§ Task to carry out: Print the listing in its entirety and exactly, leaving out images.
--------------------------------
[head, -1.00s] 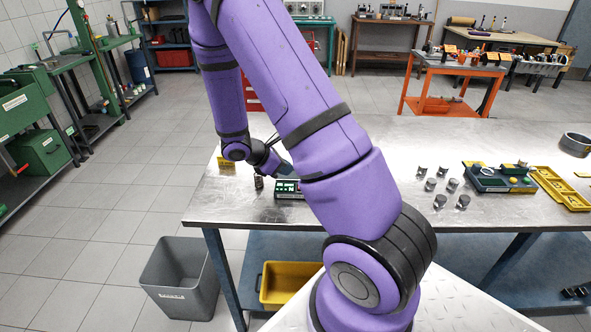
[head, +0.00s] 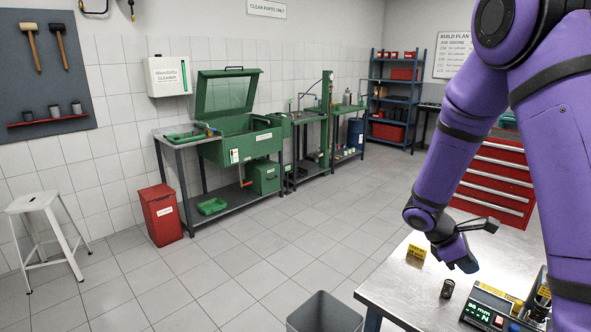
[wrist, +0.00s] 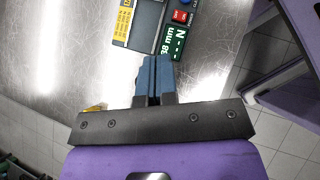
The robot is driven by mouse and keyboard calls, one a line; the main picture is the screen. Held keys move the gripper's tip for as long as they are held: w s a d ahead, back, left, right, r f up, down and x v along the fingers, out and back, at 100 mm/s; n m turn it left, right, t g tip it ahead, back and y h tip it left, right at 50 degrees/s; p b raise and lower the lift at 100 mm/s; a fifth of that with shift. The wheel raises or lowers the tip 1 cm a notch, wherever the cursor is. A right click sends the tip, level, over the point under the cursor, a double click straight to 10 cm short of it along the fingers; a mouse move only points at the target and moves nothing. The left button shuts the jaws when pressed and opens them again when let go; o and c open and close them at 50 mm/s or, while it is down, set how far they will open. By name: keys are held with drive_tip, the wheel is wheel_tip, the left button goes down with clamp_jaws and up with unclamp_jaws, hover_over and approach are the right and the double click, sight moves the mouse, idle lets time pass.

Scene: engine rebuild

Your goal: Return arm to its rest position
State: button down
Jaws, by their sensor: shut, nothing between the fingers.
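My purple arm comes down from the top right in the head view. My gripper (head: 468,262) hangs over the left end of the metal workbench (head: 400,290), with blue fingers pointing down. In the wrist view the gripper (wrist: 154,78) is shut, with its blue fingers together and nothing between them. Below it are a digital tester (head: 490,308) with a green display and a small dark cylinder (head: 447,288) standing upright on the bench. The tester also shows in the wrist view (wrist: 150,22), just past the fingertips.
A yellow tag (head: 416,255) stands at the bench's left edge. A grey bin (head: 325,312) is on the floor beside the bench. A green parts washer (head: 240,135), a red bin (head: 161,215) and a white stool (head: 40,235) stand along the left wall. The floor between is clear.

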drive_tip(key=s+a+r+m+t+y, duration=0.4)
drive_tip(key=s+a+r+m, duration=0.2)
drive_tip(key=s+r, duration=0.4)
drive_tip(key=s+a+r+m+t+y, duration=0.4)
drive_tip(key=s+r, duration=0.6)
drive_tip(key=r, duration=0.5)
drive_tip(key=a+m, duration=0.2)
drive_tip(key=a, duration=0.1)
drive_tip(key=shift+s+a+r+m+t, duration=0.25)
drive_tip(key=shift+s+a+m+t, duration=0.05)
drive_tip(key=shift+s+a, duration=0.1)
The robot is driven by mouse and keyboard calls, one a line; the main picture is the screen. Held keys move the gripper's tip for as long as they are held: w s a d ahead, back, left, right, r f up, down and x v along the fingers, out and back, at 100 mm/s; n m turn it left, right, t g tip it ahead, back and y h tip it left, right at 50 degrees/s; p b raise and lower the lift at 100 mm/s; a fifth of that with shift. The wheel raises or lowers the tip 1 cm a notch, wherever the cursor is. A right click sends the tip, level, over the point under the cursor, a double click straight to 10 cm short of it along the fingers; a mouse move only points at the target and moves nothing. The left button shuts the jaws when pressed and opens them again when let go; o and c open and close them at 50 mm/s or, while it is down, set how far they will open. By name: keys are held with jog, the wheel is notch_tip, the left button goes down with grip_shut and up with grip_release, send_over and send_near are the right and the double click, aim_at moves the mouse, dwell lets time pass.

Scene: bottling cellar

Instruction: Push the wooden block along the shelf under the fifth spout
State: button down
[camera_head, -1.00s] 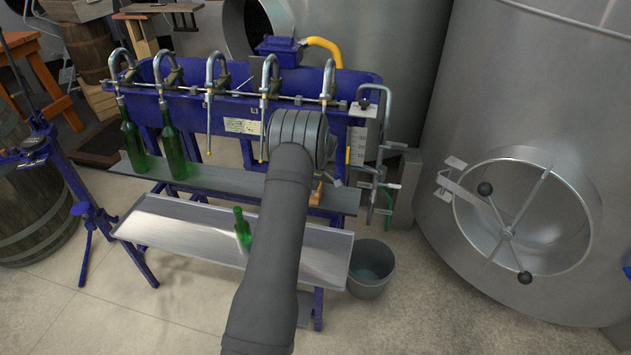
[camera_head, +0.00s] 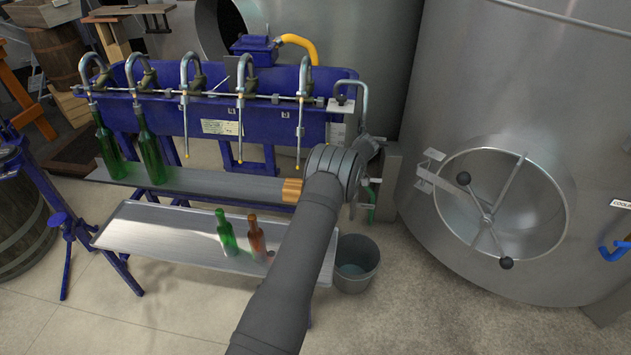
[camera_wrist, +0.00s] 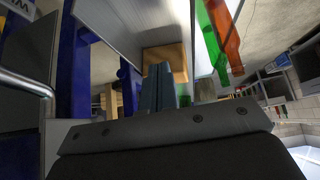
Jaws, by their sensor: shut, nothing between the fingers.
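The wooden block (camera_head: 291,190) is on the grey upper shelf (camera_head: 225,184), near its right end. It appears below the fifth spout (camera_head: 300,125), with its right side partly hidden by my arm. In the wrist view the block (camera_wrist: 166,62) is just beyond the tips of my gripper (camera_wrist: 160,72). The fingers are shut together with nothing between them. I cannot tell whether they touch the block. In the head view the fingers are hidden behind my wrist.
Two green bottles (camera_head: 150,155) stand under the first two spouts. A green bottle (camera_head: 227,234) and a brown bottle (camera_head: 256,238) stand on the lower tray (camera_head: 150,228). A bucket (camera_head: 357,262) is at right. The shelf left of the block is clear up to the bottles.

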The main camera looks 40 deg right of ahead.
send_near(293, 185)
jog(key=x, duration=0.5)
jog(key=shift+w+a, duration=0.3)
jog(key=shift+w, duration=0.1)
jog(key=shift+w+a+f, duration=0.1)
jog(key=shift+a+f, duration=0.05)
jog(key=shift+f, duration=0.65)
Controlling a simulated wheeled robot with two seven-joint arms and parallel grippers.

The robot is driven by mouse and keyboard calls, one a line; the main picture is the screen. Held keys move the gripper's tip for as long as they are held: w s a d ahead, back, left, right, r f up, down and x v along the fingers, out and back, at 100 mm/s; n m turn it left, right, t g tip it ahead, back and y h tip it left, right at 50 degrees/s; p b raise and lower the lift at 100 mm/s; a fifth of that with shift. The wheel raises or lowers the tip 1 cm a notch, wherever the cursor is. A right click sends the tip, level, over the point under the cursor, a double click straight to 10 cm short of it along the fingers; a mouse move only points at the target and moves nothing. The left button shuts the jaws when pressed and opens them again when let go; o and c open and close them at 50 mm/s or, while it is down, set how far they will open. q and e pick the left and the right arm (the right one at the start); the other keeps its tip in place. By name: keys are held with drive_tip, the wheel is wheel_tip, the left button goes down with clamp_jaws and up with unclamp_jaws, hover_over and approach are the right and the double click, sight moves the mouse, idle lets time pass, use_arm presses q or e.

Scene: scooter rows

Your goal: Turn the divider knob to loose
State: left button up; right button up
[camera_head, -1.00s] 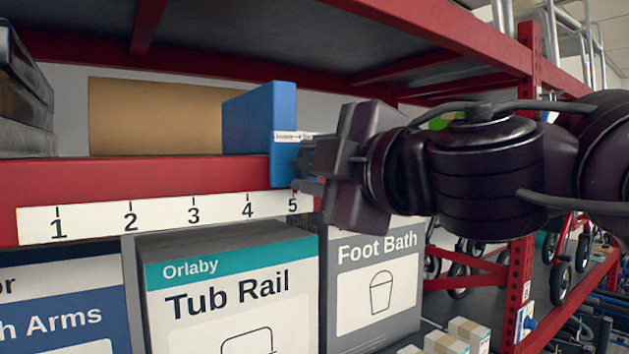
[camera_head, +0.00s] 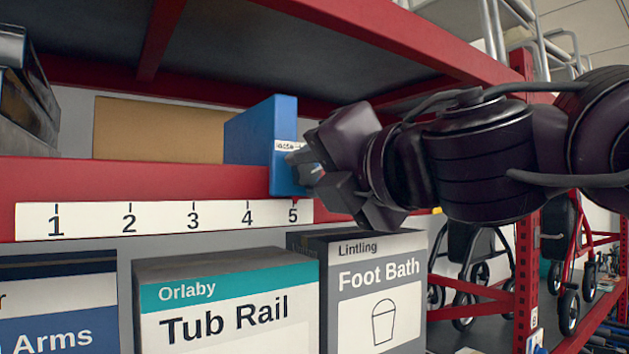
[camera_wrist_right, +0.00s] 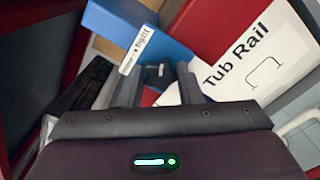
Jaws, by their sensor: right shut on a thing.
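The blue divider (camera_head: 261,135) stands upright on the red shelf beam near the number 5 of the scale. A white label strip (camera_head: 286,145) crosses its front, partly covered by my gripper. My right gripper (camera_head: 306,167) is at the divider's front face, shut on the divider knob and rolled to a slant. The fingers hide most of the knob in the head view. In the right wrist view the dark knob (camera_wrist_right: 159,72) shows between the fingertips, below the label and the divider (camera_wrist_right: 140,30). The label's words are too small to read surely. My left gripper is not in view.
The red shelf beam (camera_head: 130,185) carries a number strip (camera_head: 160,219). A cardboard box (camera_head: 160,130) stands behind it, left of the divider. Below are the Tub Rail box (camera_head: 230,310) and the Foot Bath box (camera_head: 380,300). A red upright (camera_head: 525,230) stands at right.

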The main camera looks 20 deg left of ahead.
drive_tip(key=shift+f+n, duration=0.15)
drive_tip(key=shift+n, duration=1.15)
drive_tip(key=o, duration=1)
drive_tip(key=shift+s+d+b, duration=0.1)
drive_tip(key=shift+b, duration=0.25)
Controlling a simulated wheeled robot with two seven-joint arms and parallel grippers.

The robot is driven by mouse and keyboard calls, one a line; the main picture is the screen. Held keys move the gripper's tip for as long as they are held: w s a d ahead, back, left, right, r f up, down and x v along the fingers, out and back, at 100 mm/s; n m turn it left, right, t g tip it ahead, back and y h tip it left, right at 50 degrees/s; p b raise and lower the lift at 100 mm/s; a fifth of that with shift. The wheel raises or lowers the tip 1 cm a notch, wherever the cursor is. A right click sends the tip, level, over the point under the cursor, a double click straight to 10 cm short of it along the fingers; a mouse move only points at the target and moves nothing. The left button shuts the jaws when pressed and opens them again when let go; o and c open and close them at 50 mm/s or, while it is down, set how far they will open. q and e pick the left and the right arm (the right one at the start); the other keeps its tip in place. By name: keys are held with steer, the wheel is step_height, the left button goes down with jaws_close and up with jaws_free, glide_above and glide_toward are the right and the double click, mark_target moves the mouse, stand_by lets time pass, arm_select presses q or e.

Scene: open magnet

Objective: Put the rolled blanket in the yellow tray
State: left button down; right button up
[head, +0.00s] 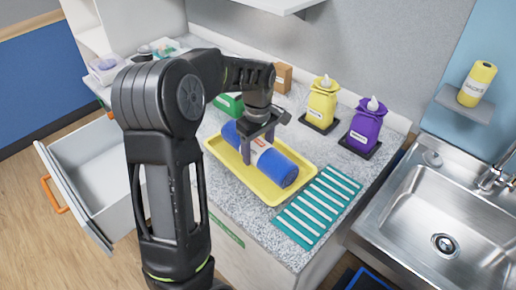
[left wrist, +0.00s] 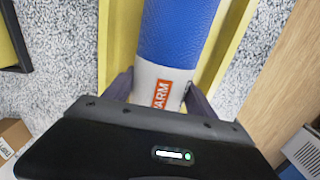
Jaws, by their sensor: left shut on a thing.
--------------------------------
§ Exercise answer:
[head, -1.00s] 
[head, +0.00s] 
[wrist, +0.00s] 
The robot is driven by mouse and keyboard calls, one a line; the main picture is the screen. Held keys move the gripper's tip for as long as they are held: w s a d ahead, back, left, right, r f up, down and x v along the fingers, out and back, at 100 mm/s; n m turn it left, right, t g tip it ahead, back and y h tip it left, right at 50 degrees/s; p b raise and lower the lift at 100 mm/s; a fifth of that with shift. The wheel raises or lowers the tip 1 cm a notch, wherever the cursor is. A right click sends the tip, level, over the point under the cursor, a double click straight to 10 cm short of it along the fingers; a mouse move only points at the target and moves nothing. The left button shuts the jaws when pressed and opens them again when let go; o and c open and close them at 50 mm/s or, while it is down, set how far they will open. By name: keys are held with drive_tip, the wheel is wheel_tip, the left button goes down with clamp_jaws and up with unclamp_jaws, hover_over and approach are the right and the double click, sight moves the mouse, idle lets time pass.

Scene: engine rebuild

Your goal: Return arm to its rest position
State: button down
Jaws, by their sensor: shut, nothing between the fingers.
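My purple arm comes down from the top right in the head view. My gripper (head: 468,262) hangs over the left end of the metal workbench (head: 400,290), with blue fingers pointing down. In the wrist view the gripper (wrist: 154,78) is shut, with its blue fingers together and nothing between them. Below it are a digital tester (head: 490,308) with a green display and a small dark cylinder (head: 447,288) standing upright on the bench. The tester also shows in the wrist view (wrist: 150,22), just past the fingertips.
A yellow tag (head: 416,255) stands at the bench's left edge. A grey bin (head: 325,312) is on the floor beside the bench. A green parts washer (head: 240,135), a red bin (head: 161,215) and a white stool (head: 40,235) stand along the left wall. The floor between is clear.

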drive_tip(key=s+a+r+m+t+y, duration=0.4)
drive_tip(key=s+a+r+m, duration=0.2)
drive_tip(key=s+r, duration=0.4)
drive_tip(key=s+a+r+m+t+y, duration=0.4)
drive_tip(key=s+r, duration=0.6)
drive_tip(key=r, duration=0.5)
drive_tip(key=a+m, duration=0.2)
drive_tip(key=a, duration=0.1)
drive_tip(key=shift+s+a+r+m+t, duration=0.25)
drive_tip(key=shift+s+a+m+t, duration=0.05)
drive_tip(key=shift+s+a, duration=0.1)
The robot is driven by mouse and keyboard calls, one a line; the main picture is the screen. Held keys move the gripper's tip for as long as they are held: w s a d ahead, back, left, right, r f up, down and x v along the fingers, out and back, at 100 mm/s; n m turn it left, right, t g tip it ahead, back and y h tip it left, right at 50 degrees/s; p b raise and lower the lift at 100 mm/s; a fifth of that with shift. The wheel raises or lowers the tip 1 cm a notch, wherever the cursor is. A right click sends the tip, level, over the point under the cursor, a double click straight to 10 cm short of it along the fingers; a mouse move only points at the target and moves nothing. The left button shuts the jaws when pressed and opens them again when let go; o and c open and close them at 50 mm/s or, while it is down, set how far they will open. By name: keys are held with jog, the wheel is notch_tip, the left button goes down with grip_shut and up with grip_release, send_over and send_near are the right and the double click, aim_at moves the mouse, dwell lets time pass.

Scene: bottling cellar

Instruction: Push the wooden block along the shelf under the fifth spout
State: button down
[camera_head, -1.00s] 
[camera_head, +0.00s] 
[camera_wrist, +0.00s] 
Jaws, by their sensor: shut, nothing between the fingers.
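The wooden block (camera_head: 291,190) is on the grey upper shelf (camera_head: 225,184), near its right end. It appears below the fifth spout (camera_head: 300,125), with its right side partly hidden by my arm. In the wrist view the block (camera_wrist: 166,62) is just beyond the tips of my gripper (camera_wrist: 160,72). The fingers are shut together with nothing between them. I cannot tell whether they touch the block. In the head view the fingers are hidden behind my wrist.
Two green bottles (camera_head: 150,155) stand under the first two spouts. A green bottle (camera_head: 227,234) and a brown bottle (camera_head: 256,238) stand on the lower tray (camera_head: 150,228). A bucket (camera_head: 357,262) is at right. The shelf left of the block is clear up to the bottles.

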The main camera looks 40 deg right of ahead.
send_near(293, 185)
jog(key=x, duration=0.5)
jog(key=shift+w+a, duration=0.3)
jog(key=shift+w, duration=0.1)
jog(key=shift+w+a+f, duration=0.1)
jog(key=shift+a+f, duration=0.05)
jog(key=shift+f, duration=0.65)
Controlling a simulated wheeled robot with two seven-joint arms and parallel grippers.

The robot is driven by mouse and keyboard calls, one a line; the main picture is the screen. Held keys move the gripper's tip for as long as they are held: w s a d ahead, back, left, right, r f up, down and x v along the fingers, out and back, at 100 mm/s; n m turn it left, right, t g tip it ahead, back and y h tip it left, right at 50 degrees/s; p b raise and lower the lift at 100 mm/s; a fifth of that with shift. The wheel raises or lowers the tip 1 cm a notch, wherever the cursor is. A right click sends the tip, level, over the point under the cursor, a double click straight to 10 cm short of it along the fingers; a mouse move only points at the target and moves nothing. The left button shuts the jaws when pressed and opens them again when let go; o and c open and close them at 50 mm/s or, while it is down, set how far they will open. q and e pick the left and the right arm (the right one at the start); the other keeps its tip in place. By name: keys are held with drive_tip, the wheel is wheel_tip, the left button goes down with clamp_jaws and up with unclamp_jaws, hover_over and approach are the right and the double click, sight moves the mouse, idle lets time pass, use_arm presses q or e.

Scene: scooter rows

Your goal: Turn the divider knob to loose
State: left button up; right button up
[camera_head, -1.00s] 
[camera_head, +0.00s] 
[camera_wrist_right, +0.00s] 
Jaws, by their sensor: right shut on a thing.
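The blue divider (camera_head: 261,135) stands upright on the red shelf beam near the number 5 of the scale. A white label strip (camera_head: 286,145) crosses its front, partly covered by my gripper. My right gripper (camera_head: 306,167) is at the divider's front face, shut on the divider knob and rolled to a slant. The fingers hide most of the knob in the head view. In the right wrist view the dark knob (camera_wrist_right: 159,72) shows between the fingertips, below the label and the divider (camera_wrist_right: 140,30). The label's words are too small to read surely. My left gripper is not in view.
The red shelf beam (camera_head: 130,185) carries a number strip (camera_head: 160,219). A cardboard box (camera_head: 160,130) stands behind it, left of the divider. Below are the Tub Rail box (camera_head: 230,310) and the Foot Bath box (camera_head: 380,300). A red upright (camera_head: 525,230) stands at right.

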The main camera looks 20 deg left of ahead.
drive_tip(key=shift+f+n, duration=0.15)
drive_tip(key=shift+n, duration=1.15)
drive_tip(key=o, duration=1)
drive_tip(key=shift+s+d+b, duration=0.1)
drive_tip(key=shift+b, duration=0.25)
Controlling a simulated wheeled robot with two seven-joint arms and parallel grippers.

The robot is driven by mouse and keyboard calls, one a line; the main picture is the screen. Held keys move the gripper's tip for as long as they are held: w s a d ahead, back, left, right, r f up, down and x v along the fingers, out and back, at 100 mm/s; n m turn it left, right, t g tip it ahead, back and y h tip it left, right at 50 degrees/s; p b raise and lower the lift at 100 mm/s; a fifth of that with shift. The wheel raises or lowers the tip 1 cm a notch, wherever the cursor is. A right click sends the tip, level, over the point under the cursor, a double click straight to 10 cm short of it along the fingers; a mouse move only points at the target and moves nothing. The left button shuts the jaws when pressed and opens them again when let go; o and c open and close them at 50 mm/s or, while it is down, set how far they will open. q and e pick the left and the right arm (the right one at the start); the other keeps its tip in place. By name: keys are held with steer, the wheel is step_height, the left button goes down with jaws_close and up with jaws_free, glide_above and glide_toward are the right and the double click, mark_target moves the mouse, stand_by lets time pass, arm_select presses q or e.

Scene: open magnet

Objective: Put the rolled blanket in the yellow tray
State: left button down; right button up
[head, +0.00s] 
[left wrist, +0.00s] 
Jaws, by their sensor: left shut on a thing.

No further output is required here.